Les Enquêteurs se sont également rendus à Bamako, Sévaré, Mopti et Douentza, pour recueillir les témoignages, dans un contexte marqué par la vive polémique qui a fait rage dans les médias et sur les réseaux sociaux. Celle-ci « a eu un impact à la fois sur la crédibilité de certaines sources et leur protection », précisent les Enquêteurs. Ils n’en ont pas moins entendu individuellement 115 personnes, interrogé une centaine d’autres par téléphone et mené des réunions groupées avec au moins 200 personnes supplémentaires.
La Minusma “recommande” aux Autorités françaises de diligenter “une enquête indépendante, crédible et transparente”. Elle préconise d’examiner les processus préalables aux frappes, voire de les modifier.
Elle recommande aussi aux Français de chercher à établir les responsabilités et d’octroyer le cas échéant une réparation aux victimes et à leurs proches. Mais jusqu’ à présent la France n’à accéder à aucune de ces recommandations. Pire, le ministère des armées de la France : maintient avec constance et réaffirme avec force” que : « le 3 janvier 2021, les forces armées françaises ont effectué une frappe aérienne ciblant un groupe armé terroriste identifié comme tel près de Bounty ».
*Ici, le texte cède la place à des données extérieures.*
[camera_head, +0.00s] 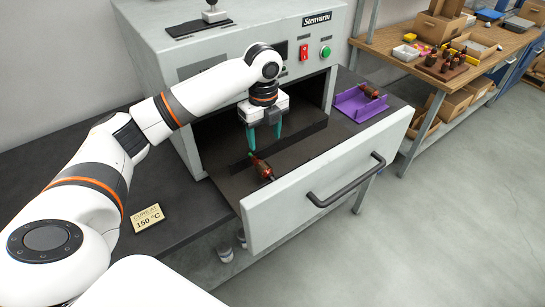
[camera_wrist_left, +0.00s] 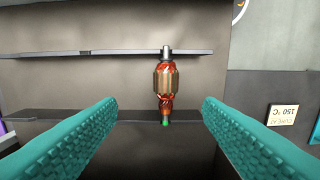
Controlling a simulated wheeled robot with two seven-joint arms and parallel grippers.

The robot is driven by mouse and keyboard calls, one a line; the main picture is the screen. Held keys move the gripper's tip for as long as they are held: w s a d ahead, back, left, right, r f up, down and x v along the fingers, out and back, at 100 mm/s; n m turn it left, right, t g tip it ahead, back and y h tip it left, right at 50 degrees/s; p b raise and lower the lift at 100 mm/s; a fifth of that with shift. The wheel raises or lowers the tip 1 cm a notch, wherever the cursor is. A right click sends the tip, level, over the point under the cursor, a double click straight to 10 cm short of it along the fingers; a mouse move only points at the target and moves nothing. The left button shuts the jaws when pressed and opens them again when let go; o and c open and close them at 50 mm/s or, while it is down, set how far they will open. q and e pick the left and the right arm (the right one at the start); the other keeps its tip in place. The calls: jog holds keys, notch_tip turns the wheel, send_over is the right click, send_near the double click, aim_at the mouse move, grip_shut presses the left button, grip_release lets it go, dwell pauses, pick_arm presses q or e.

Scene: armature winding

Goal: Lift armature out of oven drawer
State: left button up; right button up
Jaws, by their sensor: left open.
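The armature (camera_head: 262,168), with copper-red windings and a shaft, lies in the open oven drawer (camera_head: 286,203). In the left wrist view the armature (camera_wrist_left: 166,84) rests across two dark rails (camera_wrist_left: 110,52), with a green tip at its lower end. My left gripper (camera_head: 264,142) is above the drawer, just behind the armature in the head view. Its teal fingers are open and empty. In the wrist view the fingers (camera_wrist_left: 160,125) stand to either side of the armature's lower end, apart from it. My right gripper is not in view.
The grey oven (camera_head: 255,35) stands behind the drawer, with a red switch and green button. A purple tray (camera_head: 349,105) with another armature (camera_head: 370,91) sits to the right. A 150 °C card (camera_head: 147,218) lies on the dark bench at left. A wooden bench (camera_head: 420,68) stands farther right.

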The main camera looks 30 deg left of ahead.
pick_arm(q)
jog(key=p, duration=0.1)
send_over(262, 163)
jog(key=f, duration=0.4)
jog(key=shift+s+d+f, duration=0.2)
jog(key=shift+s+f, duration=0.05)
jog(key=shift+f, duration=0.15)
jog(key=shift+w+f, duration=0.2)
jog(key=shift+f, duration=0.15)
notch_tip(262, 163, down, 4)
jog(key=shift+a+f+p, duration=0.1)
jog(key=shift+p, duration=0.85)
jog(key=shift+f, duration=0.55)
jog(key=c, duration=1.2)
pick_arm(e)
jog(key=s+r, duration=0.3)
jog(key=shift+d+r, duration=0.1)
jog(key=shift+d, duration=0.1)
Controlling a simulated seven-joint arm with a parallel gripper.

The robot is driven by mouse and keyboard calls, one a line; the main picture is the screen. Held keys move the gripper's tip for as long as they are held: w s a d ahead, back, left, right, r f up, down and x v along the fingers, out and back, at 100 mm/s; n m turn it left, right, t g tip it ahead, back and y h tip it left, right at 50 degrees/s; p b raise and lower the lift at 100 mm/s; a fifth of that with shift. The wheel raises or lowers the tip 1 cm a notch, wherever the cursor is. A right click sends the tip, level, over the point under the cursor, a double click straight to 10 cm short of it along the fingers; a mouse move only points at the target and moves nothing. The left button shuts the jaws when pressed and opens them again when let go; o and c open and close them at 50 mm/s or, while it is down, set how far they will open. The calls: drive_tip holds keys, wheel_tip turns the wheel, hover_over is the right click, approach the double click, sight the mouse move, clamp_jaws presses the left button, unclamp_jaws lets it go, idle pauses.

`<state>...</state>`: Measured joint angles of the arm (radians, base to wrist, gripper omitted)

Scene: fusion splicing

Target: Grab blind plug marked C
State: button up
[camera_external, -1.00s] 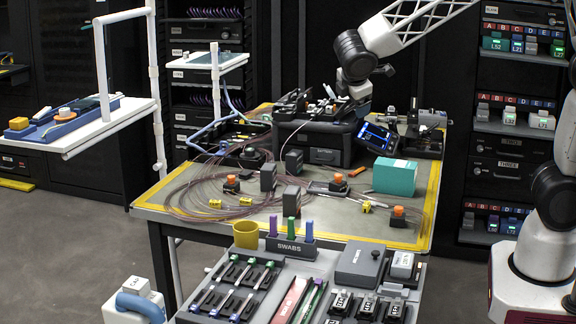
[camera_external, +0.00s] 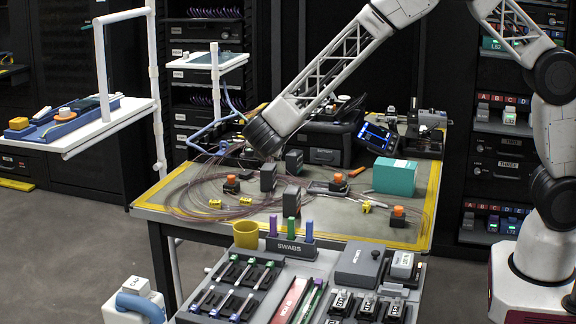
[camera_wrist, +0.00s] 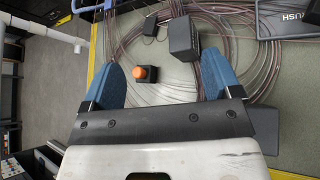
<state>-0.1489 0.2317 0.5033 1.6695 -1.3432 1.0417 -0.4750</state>
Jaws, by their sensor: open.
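No letter C can be read on any plug in these frames, so I cannot tell which piece is the blind plug marked C. My gripper (camera_wrist: 161,72) is open, its two blue fingers spread wide over the table. A small black piece with an orange cap (camera_wrist: 141,72) shows between the fingers in the wrist view, below them and apart from them. Similar orange-capped pieces stand on the table in the external view, one at the left (camera_external: 231,184), one at centre right (camera_external: 338,182) and one near the front right (camera_external: 398,214). In the external view my gripper's fingers are hard to make out.
Dark upright blocks (camera_external: 268,178) stand near the orange-capped pieces; one is by my right finger (camera_wrist: 184,38). Loose fiber coils (camera_wrist: 160,92) lie under my gripper. A teal box (camera_external: 394,177) sits at the right. A swab tray (camera_external: 290,247) stands in front.

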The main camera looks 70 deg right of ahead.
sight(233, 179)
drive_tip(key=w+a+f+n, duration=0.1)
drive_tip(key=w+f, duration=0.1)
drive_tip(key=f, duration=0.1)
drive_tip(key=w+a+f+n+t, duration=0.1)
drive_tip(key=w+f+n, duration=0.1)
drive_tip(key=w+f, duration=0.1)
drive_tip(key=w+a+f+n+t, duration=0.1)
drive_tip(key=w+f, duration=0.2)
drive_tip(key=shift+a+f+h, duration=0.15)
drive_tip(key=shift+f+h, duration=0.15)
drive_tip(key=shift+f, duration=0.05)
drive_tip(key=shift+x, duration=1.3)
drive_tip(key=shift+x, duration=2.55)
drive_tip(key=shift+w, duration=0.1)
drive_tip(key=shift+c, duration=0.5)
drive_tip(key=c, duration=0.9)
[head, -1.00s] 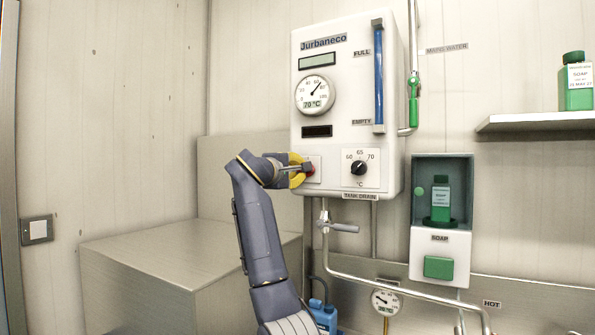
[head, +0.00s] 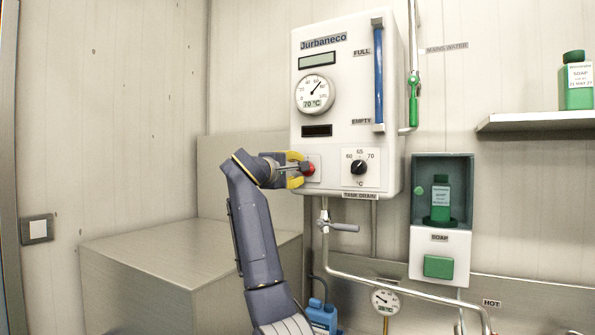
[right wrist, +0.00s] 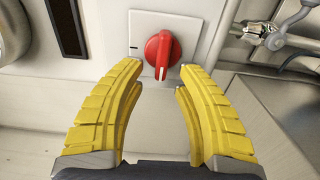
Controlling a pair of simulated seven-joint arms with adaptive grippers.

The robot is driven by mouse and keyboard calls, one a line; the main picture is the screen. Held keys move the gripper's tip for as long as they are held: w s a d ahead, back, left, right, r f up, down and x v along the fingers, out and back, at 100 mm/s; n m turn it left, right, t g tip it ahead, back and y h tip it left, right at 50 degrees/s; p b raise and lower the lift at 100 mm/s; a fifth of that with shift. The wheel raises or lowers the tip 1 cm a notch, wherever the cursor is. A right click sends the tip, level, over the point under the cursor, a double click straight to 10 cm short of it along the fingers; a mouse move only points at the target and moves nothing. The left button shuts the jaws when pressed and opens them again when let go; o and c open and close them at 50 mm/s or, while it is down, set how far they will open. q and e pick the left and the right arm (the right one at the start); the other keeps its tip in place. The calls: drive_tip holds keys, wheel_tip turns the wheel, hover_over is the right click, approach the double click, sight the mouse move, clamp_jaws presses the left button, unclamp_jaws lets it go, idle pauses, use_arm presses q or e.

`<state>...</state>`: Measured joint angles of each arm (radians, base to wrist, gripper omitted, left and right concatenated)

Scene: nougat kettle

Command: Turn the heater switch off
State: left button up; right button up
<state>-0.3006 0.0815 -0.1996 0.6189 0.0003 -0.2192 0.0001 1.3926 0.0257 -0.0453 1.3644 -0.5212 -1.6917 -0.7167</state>
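The heater switch (head: 309,169) is a red rotary knob on a white plate at the lower left of the white Jurbaneco heater (head: 345,100). In the right wrist view the red knob (right wrist: 162,56) is fully visible, its white pointer line toward the bottom of the picture. My right gripper (head: 296,170) is just left of the knob in the head view. Its yellow fingers (right wrist: 158,75) are spread apart in the right wrist view, with the knob beyond their tips and nothing between them. My left gripper is not in view.
A temperature dial (head: 359,168) sits right of the switch on the heater front. A valve handle (head: 345,228) and pipes run below it. A soap dispenser (head: 440,258) is to the right. A metal box (head: 190,255) stands at the lower left.

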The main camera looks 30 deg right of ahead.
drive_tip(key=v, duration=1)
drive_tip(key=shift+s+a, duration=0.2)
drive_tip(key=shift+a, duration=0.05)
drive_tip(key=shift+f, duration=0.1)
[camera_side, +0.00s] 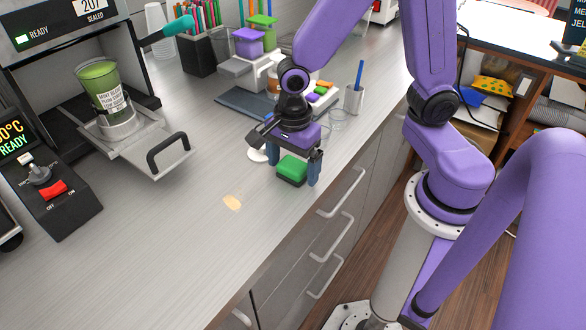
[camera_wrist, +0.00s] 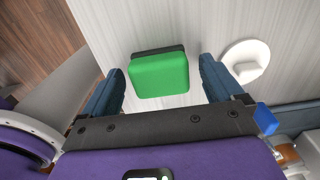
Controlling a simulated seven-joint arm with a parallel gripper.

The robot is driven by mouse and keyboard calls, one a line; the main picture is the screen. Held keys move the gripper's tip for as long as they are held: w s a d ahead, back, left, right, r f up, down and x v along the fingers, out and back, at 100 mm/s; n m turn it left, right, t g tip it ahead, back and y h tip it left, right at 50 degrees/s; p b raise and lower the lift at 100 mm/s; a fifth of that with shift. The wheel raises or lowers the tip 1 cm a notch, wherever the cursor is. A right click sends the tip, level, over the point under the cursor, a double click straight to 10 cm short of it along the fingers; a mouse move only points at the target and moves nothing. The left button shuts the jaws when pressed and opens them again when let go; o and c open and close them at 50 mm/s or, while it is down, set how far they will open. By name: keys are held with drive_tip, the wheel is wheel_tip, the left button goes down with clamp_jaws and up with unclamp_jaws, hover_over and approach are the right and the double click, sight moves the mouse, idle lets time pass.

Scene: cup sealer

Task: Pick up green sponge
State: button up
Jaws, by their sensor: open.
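The green sponge (camera_side: 292,168) lies on the grey counter near its front edge; it has a bright green top and a dark layer along one side. My gripper (camera_side: 294,172) is open, pointing down, with one blue finger on each side of the sponge in the side view. In the wrist view the sponge (camera_wrist: 159,74) shows between and just ahead of the two open fingers (camera_wrist: 163,80), with gaps on both sides. I cannot tell exactly how high the fingertips are above the counter.
A white round lid-like piece (camera_wrist: 245,60) lies close to one finger. A metal cup (camera_side: 354,99) and a dark mat (camera_side: 245,104) are behind. The sealer with a green cup (camera_side: 100,88) stands left. A tan spill (camera_side: 232,202) marks otherwise clear counter in front.

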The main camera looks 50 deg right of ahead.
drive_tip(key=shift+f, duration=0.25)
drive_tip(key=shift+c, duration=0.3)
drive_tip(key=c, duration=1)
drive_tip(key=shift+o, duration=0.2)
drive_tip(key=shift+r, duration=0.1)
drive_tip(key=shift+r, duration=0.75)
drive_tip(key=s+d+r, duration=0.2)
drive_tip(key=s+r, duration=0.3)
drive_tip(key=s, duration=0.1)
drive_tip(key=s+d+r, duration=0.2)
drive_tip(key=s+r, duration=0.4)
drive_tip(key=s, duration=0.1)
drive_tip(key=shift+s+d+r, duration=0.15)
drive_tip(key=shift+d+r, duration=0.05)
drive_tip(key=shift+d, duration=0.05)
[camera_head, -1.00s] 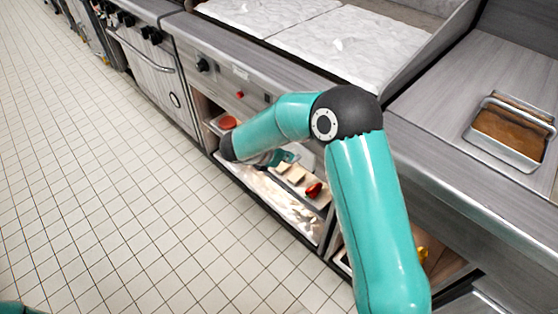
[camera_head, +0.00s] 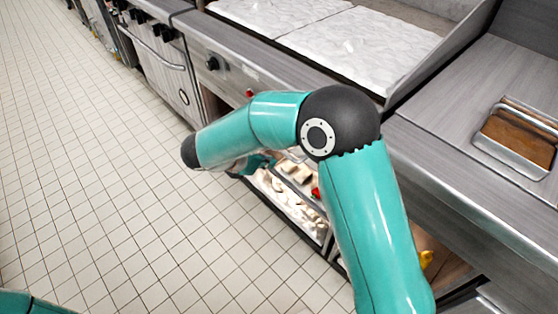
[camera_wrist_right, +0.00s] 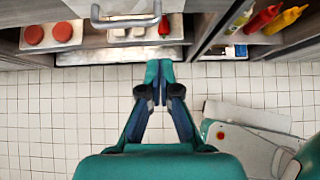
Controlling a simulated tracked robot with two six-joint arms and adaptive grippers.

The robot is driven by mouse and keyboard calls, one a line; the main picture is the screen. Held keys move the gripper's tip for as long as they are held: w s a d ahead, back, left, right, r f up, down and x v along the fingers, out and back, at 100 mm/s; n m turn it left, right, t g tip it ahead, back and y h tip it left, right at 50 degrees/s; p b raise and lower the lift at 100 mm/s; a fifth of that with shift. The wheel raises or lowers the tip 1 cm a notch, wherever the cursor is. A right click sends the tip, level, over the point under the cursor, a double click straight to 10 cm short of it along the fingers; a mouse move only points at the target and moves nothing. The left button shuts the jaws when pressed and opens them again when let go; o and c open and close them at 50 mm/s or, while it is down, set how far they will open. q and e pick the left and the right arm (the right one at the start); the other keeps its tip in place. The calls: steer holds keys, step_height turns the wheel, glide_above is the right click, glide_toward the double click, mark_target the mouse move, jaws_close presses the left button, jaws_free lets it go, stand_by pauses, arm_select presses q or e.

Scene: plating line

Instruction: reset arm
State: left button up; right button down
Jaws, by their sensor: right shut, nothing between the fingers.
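My right arm crosses the middle of the head view, bent at a black joint. Its gripper (camera_head: 254,164) shows small and partly hidden behind the forearm, in front of the open lower shelf. In the right wrist view the right gripper (camera_wrist_right: 159,72) has its teal fingertips together with nothing between them, over the tiled floor and just short of the shelf edge. My left gripper is not in view; only a bit of teal shows at the bottom left of the head view.
The counter's lower shelf (camera_head: 322,240) holds pale blocks (camera_head: 296,172) and a red item. Red discs (camera_wrist_right: 34,33) and red and yellow bottles (camera_wrist_right: 286,19) show in the wrist view. A metal tray (camera_head: 512,157) of brown food stands on the right counter. The tiled floor (camera_head: 100,180) at left is clear.

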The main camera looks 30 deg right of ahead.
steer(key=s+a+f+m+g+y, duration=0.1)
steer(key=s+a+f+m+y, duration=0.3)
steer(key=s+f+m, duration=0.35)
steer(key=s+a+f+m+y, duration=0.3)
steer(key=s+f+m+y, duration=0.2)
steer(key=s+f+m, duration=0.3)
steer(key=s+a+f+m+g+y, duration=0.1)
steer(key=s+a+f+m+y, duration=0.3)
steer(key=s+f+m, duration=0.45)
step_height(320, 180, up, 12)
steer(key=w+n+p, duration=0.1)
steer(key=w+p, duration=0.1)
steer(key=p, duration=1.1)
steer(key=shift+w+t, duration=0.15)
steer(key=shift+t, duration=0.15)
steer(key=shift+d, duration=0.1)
Ce n’était malheureusement pas la première fois que la force Barkhane était prise en flagrant délit de bavure. En 2017, l’armée française avait tué un enfant de 10 ans en le confondant avec un guetteur. Elle a également tué une dizaine de soldats maliens qui étaient retenus en otage dans une prison en 2017. Elle est aussi soupçonnée d’avoir abattu par drone plusieurs femmes et enfants en février 2020. Ne laissons donc pas une autre bavure passer sous silence.
Mais le gouvernement français se refuse d’assumer les responsabilités qu’exige sa politique africaine. Le droit humanitaire international, qui s’applique au Sahel, est pourtant clair : seuls les combattants identifiés sur des sites dédiés à l’action armée peuvent être ciblés. Toutes les autres personnes sont présumées civiles et aucune attaque n’est permise à leur encontre. En outre, les États sont tenus d’enquêter sur les crimes de guerre dont leurs forces sont accusées.